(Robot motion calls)
┄┄┄┄┄┄┄┄┄┄

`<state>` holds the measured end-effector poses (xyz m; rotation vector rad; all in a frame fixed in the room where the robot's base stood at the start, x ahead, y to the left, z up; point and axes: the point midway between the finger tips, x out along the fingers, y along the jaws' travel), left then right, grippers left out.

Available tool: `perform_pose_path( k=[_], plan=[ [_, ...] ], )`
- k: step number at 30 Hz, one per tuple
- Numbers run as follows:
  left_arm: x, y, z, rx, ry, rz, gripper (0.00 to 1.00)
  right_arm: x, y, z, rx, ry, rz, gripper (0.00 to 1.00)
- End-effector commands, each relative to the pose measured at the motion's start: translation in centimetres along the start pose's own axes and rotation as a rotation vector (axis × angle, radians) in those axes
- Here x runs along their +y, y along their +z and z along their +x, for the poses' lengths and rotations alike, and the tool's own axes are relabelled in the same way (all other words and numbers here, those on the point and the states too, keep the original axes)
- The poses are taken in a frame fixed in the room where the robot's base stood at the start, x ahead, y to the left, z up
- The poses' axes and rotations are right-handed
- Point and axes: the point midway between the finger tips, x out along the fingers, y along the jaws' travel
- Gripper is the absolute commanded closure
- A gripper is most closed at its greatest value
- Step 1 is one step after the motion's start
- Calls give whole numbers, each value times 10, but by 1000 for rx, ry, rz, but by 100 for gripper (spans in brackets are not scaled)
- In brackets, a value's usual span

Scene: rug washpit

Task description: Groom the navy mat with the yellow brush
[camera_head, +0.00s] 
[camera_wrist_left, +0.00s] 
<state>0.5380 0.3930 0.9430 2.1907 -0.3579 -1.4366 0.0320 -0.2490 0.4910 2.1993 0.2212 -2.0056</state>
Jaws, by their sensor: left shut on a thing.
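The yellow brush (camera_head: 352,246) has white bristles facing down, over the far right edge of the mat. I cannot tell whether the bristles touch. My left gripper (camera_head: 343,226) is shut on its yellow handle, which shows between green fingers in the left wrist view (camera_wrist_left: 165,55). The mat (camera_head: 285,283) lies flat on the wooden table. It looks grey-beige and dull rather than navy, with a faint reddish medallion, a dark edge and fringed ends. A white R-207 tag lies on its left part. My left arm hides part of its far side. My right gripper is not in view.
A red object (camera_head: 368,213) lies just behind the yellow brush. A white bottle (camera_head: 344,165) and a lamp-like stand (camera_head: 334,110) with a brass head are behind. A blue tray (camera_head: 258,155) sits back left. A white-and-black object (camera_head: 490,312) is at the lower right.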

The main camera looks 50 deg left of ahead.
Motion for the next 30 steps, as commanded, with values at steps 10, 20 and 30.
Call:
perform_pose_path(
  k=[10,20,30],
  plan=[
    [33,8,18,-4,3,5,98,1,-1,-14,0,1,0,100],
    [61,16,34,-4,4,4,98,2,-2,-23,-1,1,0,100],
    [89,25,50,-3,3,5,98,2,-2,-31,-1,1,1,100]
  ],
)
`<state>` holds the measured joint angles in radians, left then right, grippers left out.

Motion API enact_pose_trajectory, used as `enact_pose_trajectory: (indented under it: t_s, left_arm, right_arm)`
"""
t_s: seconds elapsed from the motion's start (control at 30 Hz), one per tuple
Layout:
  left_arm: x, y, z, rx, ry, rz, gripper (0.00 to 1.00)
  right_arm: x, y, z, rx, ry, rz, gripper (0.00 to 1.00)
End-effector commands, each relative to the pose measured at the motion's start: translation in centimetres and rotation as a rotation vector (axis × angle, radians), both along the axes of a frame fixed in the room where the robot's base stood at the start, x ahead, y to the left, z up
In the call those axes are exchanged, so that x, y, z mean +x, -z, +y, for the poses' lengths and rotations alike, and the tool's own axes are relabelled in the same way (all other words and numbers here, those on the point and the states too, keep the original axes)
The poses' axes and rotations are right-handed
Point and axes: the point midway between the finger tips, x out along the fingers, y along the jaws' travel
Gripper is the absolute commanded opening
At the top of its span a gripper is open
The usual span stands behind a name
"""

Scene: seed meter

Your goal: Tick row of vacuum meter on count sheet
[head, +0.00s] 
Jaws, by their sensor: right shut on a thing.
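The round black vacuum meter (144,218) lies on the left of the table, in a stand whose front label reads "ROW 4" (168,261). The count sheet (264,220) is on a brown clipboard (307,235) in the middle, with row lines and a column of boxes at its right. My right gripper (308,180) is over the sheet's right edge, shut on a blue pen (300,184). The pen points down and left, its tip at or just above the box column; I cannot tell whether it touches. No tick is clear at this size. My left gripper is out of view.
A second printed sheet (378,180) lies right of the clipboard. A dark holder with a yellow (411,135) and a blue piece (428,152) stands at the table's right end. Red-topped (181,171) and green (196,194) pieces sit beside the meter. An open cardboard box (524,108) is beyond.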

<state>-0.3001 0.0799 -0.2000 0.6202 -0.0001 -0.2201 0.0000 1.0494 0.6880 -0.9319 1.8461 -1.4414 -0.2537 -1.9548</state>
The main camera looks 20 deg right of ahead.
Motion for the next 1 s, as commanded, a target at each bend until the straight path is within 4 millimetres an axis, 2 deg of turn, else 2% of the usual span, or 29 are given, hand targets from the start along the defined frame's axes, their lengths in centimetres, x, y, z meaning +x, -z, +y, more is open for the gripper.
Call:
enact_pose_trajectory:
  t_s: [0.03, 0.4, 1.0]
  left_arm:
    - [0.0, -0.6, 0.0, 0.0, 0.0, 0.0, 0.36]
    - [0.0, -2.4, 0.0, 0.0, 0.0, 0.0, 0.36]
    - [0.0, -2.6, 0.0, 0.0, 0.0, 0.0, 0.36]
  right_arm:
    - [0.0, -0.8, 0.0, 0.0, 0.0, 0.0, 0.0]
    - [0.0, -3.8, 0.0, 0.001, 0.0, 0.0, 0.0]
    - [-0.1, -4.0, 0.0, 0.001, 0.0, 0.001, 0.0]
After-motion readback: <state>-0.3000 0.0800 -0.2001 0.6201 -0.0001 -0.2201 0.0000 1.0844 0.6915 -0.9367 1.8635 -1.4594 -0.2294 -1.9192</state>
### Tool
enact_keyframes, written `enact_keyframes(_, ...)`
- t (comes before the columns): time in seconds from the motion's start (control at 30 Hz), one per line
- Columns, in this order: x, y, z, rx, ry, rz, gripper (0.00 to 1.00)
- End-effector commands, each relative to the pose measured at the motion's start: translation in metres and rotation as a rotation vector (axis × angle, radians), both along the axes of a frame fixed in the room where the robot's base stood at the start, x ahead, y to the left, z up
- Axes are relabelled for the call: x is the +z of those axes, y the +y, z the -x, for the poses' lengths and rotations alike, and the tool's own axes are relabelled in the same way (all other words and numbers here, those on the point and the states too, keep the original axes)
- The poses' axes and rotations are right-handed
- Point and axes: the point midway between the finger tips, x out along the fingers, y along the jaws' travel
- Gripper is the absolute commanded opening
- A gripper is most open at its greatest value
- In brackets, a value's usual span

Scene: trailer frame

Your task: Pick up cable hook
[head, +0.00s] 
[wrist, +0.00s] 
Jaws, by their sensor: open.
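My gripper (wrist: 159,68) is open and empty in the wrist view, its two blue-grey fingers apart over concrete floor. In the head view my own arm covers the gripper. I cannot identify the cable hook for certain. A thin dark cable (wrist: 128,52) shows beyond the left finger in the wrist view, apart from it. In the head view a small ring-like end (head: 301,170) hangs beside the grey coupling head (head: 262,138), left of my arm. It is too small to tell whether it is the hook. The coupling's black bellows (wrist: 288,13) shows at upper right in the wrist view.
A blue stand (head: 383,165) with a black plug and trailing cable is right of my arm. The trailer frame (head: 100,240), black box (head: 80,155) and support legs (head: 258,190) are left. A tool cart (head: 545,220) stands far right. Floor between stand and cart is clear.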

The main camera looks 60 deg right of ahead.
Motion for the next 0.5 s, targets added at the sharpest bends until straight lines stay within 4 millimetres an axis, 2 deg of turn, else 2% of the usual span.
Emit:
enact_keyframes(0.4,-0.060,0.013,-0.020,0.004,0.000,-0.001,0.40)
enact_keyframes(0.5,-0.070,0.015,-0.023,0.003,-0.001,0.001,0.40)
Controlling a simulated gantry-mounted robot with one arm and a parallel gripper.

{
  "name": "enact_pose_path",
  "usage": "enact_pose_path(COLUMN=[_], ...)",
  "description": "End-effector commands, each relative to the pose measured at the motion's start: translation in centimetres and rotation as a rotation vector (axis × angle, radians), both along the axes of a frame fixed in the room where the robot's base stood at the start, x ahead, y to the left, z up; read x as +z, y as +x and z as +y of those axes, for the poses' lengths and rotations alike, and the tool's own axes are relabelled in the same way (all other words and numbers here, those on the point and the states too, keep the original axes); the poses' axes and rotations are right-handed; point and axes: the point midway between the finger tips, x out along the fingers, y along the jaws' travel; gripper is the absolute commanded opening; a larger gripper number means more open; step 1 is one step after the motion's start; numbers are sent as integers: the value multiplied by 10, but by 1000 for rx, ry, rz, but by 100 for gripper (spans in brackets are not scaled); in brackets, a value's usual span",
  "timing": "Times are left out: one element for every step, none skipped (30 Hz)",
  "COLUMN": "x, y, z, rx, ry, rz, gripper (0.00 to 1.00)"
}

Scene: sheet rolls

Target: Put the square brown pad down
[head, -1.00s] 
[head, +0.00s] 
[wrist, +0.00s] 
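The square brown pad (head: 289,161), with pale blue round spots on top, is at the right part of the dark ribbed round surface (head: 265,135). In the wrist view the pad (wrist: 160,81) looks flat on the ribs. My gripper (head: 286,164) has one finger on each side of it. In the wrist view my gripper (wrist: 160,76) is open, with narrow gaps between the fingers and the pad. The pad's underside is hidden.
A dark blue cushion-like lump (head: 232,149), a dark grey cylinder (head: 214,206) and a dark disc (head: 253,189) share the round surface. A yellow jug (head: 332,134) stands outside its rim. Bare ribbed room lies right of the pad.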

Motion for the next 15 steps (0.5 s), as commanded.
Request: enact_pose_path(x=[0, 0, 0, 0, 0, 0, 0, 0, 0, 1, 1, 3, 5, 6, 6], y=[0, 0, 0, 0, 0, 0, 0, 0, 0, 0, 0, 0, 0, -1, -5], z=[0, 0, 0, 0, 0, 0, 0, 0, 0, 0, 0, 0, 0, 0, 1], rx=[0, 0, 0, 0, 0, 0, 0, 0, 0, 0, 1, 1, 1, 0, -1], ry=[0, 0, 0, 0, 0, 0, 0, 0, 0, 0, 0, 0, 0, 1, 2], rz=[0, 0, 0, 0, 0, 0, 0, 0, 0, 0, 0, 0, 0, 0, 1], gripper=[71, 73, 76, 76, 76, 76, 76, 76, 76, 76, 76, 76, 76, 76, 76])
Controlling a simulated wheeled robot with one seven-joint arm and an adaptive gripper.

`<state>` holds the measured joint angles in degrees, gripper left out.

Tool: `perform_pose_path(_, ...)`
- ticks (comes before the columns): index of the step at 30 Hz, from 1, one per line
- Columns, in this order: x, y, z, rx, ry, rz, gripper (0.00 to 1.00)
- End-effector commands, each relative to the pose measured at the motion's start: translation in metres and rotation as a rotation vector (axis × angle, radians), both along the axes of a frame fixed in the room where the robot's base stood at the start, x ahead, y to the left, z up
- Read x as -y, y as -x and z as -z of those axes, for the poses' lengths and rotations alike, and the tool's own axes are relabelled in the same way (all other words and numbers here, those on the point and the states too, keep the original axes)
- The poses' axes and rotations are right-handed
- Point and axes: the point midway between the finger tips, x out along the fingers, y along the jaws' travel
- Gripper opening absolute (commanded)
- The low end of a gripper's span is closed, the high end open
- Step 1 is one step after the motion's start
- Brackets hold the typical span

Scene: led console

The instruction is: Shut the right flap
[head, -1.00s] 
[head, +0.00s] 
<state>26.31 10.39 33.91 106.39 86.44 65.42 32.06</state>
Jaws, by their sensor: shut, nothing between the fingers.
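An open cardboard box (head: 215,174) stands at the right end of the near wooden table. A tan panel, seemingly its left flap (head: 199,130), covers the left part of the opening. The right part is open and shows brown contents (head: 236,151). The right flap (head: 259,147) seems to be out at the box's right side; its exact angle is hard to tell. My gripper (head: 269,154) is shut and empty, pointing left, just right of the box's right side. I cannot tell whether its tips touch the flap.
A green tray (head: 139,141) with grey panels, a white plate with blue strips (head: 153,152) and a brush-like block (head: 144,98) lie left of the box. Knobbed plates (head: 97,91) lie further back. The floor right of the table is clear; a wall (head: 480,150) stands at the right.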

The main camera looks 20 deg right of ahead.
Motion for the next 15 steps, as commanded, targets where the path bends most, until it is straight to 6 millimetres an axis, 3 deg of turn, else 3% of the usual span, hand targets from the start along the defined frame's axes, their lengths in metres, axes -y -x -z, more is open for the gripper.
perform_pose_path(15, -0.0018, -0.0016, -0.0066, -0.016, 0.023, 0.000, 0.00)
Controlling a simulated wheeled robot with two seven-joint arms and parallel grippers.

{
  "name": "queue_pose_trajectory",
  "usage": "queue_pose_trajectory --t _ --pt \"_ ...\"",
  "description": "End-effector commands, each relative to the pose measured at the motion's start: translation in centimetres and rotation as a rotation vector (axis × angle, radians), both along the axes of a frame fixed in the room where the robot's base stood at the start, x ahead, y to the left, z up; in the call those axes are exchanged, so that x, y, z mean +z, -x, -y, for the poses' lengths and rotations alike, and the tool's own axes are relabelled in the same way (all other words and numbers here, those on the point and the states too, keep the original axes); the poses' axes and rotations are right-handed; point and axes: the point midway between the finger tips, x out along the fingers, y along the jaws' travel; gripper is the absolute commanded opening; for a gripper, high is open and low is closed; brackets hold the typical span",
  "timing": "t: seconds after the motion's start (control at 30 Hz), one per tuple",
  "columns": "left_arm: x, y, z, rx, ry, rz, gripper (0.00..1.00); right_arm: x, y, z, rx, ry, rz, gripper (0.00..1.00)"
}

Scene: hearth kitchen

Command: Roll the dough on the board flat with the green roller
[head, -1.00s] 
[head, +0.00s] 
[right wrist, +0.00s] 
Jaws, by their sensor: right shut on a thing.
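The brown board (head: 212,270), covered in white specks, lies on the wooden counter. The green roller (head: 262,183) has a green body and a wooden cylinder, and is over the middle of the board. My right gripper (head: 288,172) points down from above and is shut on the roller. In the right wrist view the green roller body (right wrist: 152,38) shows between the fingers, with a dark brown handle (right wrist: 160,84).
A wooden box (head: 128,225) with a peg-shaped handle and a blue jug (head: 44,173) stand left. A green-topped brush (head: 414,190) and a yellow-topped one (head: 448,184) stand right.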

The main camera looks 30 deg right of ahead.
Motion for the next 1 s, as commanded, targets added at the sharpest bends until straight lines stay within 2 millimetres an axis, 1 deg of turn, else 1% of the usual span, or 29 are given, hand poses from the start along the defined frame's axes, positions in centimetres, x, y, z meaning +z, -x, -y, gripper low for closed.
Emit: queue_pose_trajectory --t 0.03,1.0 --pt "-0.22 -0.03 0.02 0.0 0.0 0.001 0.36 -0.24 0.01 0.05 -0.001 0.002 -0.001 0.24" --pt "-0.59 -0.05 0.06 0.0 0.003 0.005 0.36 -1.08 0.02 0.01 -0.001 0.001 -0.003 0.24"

┄┄┄┄┄┄┄┄┄┄

# What is needed
Report how many lines in the entries hold the string "parallel". Nothing but the number is wanted.

# Answer
2